(Problem to work on) From the line with "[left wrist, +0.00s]" to the line with "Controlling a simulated", both lines included, set down exactly those lines, please, and no others.

(Data excerpt)
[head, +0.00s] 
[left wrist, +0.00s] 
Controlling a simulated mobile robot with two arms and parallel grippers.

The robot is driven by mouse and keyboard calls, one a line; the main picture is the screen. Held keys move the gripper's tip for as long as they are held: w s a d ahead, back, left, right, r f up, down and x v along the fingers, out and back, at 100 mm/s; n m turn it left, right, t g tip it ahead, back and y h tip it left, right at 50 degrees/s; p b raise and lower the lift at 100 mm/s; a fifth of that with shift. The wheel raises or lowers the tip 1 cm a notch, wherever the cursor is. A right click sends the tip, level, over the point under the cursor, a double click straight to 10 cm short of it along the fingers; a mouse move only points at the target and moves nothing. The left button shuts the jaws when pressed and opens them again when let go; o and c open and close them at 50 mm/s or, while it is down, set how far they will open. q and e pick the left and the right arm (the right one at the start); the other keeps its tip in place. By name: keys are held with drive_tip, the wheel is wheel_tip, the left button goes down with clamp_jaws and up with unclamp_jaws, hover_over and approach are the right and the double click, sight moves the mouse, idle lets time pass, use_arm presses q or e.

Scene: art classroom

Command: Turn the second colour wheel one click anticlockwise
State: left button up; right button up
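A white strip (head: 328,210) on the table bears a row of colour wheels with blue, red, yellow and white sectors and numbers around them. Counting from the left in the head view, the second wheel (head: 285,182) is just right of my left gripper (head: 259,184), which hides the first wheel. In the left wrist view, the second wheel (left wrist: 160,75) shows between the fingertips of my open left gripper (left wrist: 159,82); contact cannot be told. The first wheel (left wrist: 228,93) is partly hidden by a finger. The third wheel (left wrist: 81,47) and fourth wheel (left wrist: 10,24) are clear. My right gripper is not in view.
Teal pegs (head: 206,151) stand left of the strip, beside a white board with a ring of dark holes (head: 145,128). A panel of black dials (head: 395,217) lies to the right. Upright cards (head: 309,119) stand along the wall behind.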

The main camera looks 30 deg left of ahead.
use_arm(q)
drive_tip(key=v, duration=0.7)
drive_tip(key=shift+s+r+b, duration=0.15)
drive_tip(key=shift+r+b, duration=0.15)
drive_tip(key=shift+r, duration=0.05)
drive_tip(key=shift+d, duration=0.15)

(Result of the task)
[left wrist, +0.00s] 
Controlling a simulated mobile robot with two arms and parallel grippers.

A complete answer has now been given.